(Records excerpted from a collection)
##########

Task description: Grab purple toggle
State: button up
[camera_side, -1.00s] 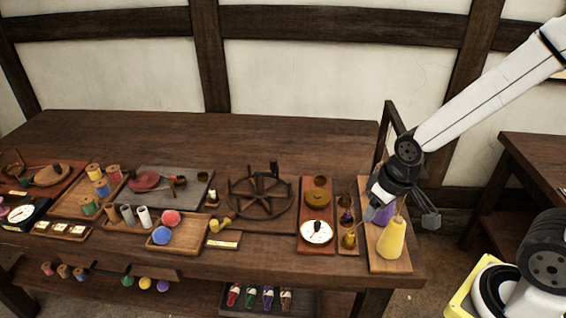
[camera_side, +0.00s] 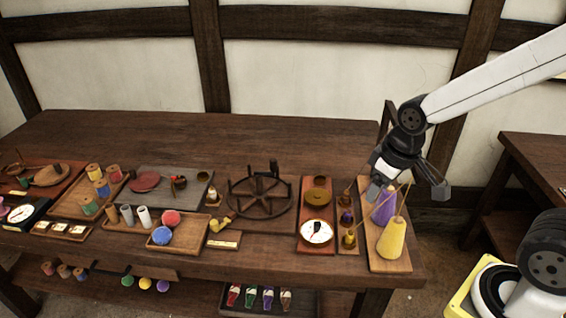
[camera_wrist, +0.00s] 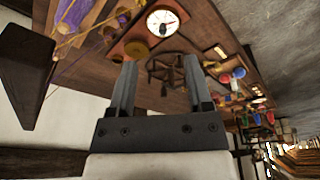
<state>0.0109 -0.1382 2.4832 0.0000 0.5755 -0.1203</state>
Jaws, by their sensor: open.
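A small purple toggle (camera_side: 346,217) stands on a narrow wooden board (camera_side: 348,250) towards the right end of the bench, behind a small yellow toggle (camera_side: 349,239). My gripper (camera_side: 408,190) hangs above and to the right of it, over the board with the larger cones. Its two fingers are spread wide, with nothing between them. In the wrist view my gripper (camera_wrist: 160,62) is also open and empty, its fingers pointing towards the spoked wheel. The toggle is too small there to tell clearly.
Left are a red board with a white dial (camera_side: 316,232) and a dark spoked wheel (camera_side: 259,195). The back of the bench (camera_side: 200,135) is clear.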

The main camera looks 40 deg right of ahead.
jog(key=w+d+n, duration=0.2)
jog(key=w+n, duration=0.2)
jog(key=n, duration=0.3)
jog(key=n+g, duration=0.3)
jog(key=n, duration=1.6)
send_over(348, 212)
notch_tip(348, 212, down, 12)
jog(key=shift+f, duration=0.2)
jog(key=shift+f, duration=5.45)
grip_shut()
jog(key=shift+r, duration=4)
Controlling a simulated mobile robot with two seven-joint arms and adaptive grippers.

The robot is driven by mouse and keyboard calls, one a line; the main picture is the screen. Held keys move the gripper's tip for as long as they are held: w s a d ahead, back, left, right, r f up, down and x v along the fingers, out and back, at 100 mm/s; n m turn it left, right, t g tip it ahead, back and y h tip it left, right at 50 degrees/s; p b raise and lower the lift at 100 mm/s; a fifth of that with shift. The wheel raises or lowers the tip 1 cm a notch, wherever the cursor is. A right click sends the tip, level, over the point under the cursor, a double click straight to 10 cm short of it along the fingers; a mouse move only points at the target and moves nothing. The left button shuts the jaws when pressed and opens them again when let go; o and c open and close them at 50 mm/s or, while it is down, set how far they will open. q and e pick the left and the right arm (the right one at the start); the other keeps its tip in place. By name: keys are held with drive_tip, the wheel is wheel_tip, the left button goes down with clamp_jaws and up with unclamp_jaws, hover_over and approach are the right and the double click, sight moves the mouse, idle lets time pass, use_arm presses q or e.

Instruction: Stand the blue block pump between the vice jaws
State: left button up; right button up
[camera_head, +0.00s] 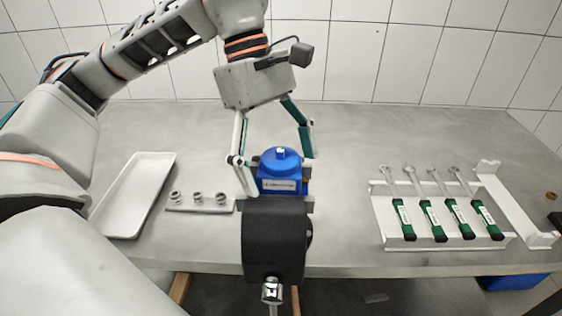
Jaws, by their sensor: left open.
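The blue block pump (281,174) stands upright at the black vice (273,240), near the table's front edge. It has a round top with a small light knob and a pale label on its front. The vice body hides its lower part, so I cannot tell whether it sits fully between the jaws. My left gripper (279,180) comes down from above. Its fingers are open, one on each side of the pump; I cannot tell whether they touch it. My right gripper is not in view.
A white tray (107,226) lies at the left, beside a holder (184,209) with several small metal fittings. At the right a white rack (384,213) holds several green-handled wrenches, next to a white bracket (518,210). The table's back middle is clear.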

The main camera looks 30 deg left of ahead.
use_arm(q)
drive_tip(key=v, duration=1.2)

##########

Written problem:
All of the material above should be reproduced exactly, except the pictures.

Solution to this exercise:
Task description: Grab purple toggle
State: button up
[camera_side, -1.00s] 
[camera_side, +0.00s] 
[camera_wrist, +0.00s] 
<state>0.0109 -0.1382 2.4832 0.0000 0.5755 -0.1203</state>
Jaws, by their sensor: open.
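A small purple toggle (camera_side: 346,217) stands on a narrow wooden board (camera_side: 348,250) towards the right end of the bench, behind a small yellow toggle (camera_side: 349,239). My gripper (camera_side: 408,190) hangs above and to the right of it, over the board with the larger cones. Its two fingers are spread wide, with nothing between them. In the wrist view my gripper (camera_wrist: 160,62) is also open and empty, its fingers pointing towards the spoked wheel. The toggle is too small there to tell clearly.
Left are a red board with a white dial (camera_side: 316,232) and a dark spoked wheel (camera_side: 259,195). The back of the bench (camera_side: 200,135) is clear.

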The main camera looks 40 deg right of ahead.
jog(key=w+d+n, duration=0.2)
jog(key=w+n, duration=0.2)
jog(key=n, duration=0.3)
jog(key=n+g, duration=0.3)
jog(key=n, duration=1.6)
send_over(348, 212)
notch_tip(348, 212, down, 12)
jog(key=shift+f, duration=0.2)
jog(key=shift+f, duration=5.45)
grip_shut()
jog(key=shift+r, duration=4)
Controlling a simulated mobile robot with two seven-joint arms and adaptive grippers.

The robot is driven by mouse and keyboard calls, one a line; the main picture is the screen. Held keys move the gripper's tip for as long as they are held: w s a d ahead, back, left, right, r f up, down and x v along the fingers, out and back, at 100 mm/s; n m turn it left, right, t g tip it ahead, back and y h tip it left, right at 50 degrees/s; p b raise and lower the lift at 100 mm/s; a fifth of that with shift. The wheel raises or lowers the tip 1 cm a notch, wherever the cursor is. A right click sends the tip, level, over the point under the cursor, a double click straight to 10 cm short of it along the fingers; a mouse move only points at the target and moves nothing. The left button shuts the jaws when pressed and opens them again when let go; o and c open and close them at 50 mm/s or, while it is down, set how far they will open. q and e pick the left and the right arm (the right one at the start); the other keeps its tip in place. By name: keys are held with drive_tip, the wheel is wheel_tip, the left button goes down with clamp_jaws and up with unclamp_jaws, hover_over and approach are the right and the double click, sight moves the mouse, idle lets time pass, use_arm presses q or e.

Instruction: Stand the blue block pump between the vice jaws
State: left button up; right button up
[camera_head, +0.00s] 
Jaws, by their sensor: left open.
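The blue block pump (281,174) stands upright at the black vice (273,240), near the table's front edge. It has a round top with a small light knob and a pale label on its front. The vice body hides its lower part, so I cannot tell whether it sits fully between the jaws. My left gripper (279,180) comes down from above. Its fingers are open, one on each side of the pump; I cannot tell whether they touch it. My right gripper is not in view.
A white tray (107,226) lies at the left, beside a holder (184,209) with several small metal fittings. At the right a white rack (384,213) holds several green-handled wrenches, next to a white bracket (518,210). The table's back middle is clear.

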The main camera looks 30 deg left of ahead.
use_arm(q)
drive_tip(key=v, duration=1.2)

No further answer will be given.